Après de nombreuses traversées éprouvantes du désert du Sahara en Afrique, Théodore Monod se consacra au désert libyen. En 1993, à l’âge 91 ans, il entama une dernière expédition dans la Majabat al Koubra, le désert des déserts. A l’issue de celle-ci Théodore Monod descendit pour la dernière fois de son chameau. Le Courrier de l’Unesco avait publié en 1994 un entretien où il défendait le peuple touareg, « ces corsaires du désert » dont il admirait le nomadisme.
Cette métaphore corsaire mérite d’être approfondie car elle est la source d’une grande créativité littéraire mais aussi d’un voyage des profondeurs de l’histoire humaine aux aspirations du futur.

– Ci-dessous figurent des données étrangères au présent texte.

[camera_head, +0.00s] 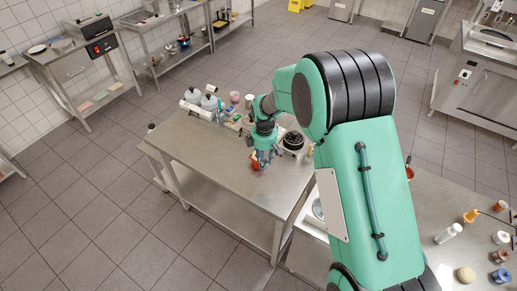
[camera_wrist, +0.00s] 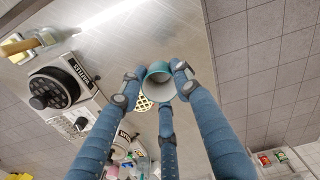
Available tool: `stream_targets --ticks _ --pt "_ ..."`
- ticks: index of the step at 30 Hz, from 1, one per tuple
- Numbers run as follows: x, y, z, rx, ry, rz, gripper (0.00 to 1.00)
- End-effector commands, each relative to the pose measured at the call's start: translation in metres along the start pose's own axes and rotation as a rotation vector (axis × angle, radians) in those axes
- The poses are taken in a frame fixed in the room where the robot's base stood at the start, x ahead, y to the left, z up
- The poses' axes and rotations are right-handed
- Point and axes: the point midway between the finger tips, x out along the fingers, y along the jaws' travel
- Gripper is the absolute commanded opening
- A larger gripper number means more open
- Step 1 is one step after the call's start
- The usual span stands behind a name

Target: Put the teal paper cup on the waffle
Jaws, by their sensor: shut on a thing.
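The teal paper cup (camera_wrist: 158,82) is held between the fingertips of my gripper (camera_wrist: 160,78) in the wrist view, its pale inside facing the camera. My gripper (camera_head: 263,158) is over the steel table in the head view; the cup is too small to make out clearly there. I cannot tell the height of the cup above the table or the waffle.
A black and steel waffle iron (camera_wrist: 62,88) stands left of the cup in the wrist view and right of my gripper in the head view (camera_head: 293,141). Bottles and jars (camera_head: 208,104) crowd the table's back. The steel table (camera_head: 215,158) is clear at the front left.

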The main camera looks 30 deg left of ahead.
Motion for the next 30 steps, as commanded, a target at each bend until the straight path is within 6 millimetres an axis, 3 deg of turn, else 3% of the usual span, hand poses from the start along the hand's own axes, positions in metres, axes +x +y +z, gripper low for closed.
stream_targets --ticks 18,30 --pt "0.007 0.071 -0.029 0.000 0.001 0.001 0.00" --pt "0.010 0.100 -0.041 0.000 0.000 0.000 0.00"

En Loire Atlantique, on associe le port de Cordemais à l’origine latine : « Cor Maris » autrement dit « Cœur de Mer ». Son centre de découvertes, Terre d’Estuaire est l’un des rares lieux d’interprétation thématique en Europe à la croisée de la puissance corsaire de Jacques Cassard et des vents porteurs de Jules Verne. L’espace saharo-sahélien est un lieu idéal pour débattre du parallélisme étonnant entre ces deux personnages.
Moins connu que son cousin Surcouf, le corsaire de l’estuaire de la Loire, Jacques Cassard, fut chargé en 1710 par le secrétaire d’État français Pontchartrain de protéger des convois de blé venant de Tunisie vers la France menacée de famine. Le petit âge glaciaire du XVIIe siècle sévissait sous l’Ancien régime avec une succession d’hiver glacial et d’été pourri. Le froid atteignait -25 °C en rase campagne et il gelait dans les chaumières.

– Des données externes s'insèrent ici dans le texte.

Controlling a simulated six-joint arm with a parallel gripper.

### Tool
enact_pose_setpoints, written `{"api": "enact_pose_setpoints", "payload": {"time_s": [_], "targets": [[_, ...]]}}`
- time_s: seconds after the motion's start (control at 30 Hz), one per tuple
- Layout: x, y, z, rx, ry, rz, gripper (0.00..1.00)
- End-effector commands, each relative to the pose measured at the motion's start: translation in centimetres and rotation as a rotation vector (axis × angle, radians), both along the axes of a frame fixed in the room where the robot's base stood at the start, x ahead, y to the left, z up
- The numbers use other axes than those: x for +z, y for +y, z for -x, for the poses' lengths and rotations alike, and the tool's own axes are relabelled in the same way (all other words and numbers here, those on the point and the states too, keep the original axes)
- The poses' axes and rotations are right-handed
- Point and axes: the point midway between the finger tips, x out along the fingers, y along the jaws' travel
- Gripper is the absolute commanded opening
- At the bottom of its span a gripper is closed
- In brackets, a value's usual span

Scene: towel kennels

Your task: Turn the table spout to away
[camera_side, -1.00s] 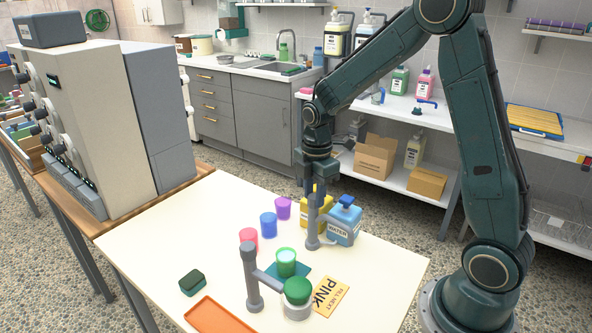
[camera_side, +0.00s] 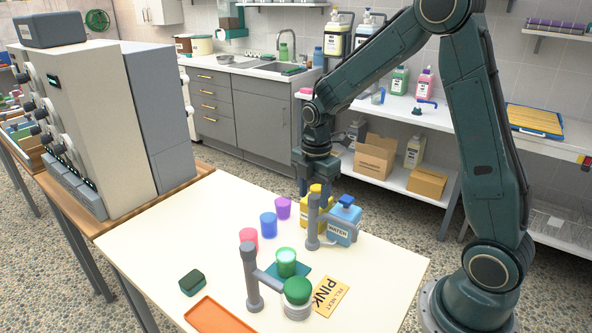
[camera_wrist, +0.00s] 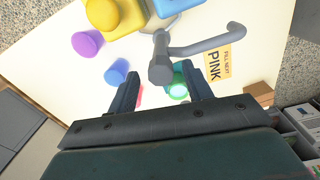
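A grey spout post (camera_side: 314,222) stands on the cream table in front of the yellow and blue bottles. In the wrist view the grey spout arm (camera_wrist: 205,46) runs from the post to the right, toward the yellow PINK card, and its end bends. My gripper (camera_side: 309,193) is just above this post. In the wrist view my gripper (camera_wrist: 161,74) is open, with a finger on either side of the post's top; contact cannot be told. In the side view my gripper partly hides the bottles, and the spout arm is hard to make out.
A blue bottle (camera_side: 342,224) and yellow bottle (camera_side: 320,200) stand close behind the post. Purple (camera_side: 283,208), blue (camera_side: 268,225), pink and green cups stand nearby. A sponge (camera_side: 192,282) and orange tray lie left.

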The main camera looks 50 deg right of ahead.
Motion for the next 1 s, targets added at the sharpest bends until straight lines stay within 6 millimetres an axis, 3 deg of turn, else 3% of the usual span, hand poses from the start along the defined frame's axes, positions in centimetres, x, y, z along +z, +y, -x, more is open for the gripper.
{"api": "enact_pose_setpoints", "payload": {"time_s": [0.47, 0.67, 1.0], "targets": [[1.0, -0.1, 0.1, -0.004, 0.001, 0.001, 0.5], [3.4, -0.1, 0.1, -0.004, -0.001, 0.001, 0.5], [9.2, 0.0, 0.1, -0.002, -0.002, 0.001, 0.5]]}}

L’adversité corsaire permit de venir en aide à cette crise de subsistance. Et nourrir la créativité littéraire de Jules Verne.
En 1905, année de la mort de l’écrivain, son dernier roman : « L’Invasion de la mer », est consacré à l’utopie des bâtisseurs d’une seconde Méditerranée en plein Sahara. L’énorme évaporation produite par le soleil saharien, poussée par les vents du Sud vers les crêtes élevées de l’Aurès, irait s’y résoudre en pluies, y créer des sources, y ramener la fertilité qui faisait jadis des plateaux de Sétif le grenier de Rome.
Vigies ou lanceurs d’alerte de la diplomatie du climat, les corsaires du désert existent-ils toujours ? Après son Youth Summit : Y7, la Présidence allemande du G7 a relancé une campagne Corsaires du plastique . Cette initiative allemande associe désormais le Portugal et la Slovénie : https://www.plastic- pirates.eu/en dans la lutte contre les déchets plastiques. Les outils de vulgarisation et de médiation scientifique de cette campagne éco-citoyenne pourraient peut-être inspirer des stratégies de valorisation de la perliculture et de l’économie circulaire en Afrique.
Longue vie aux corsaires du désert et de la circularité.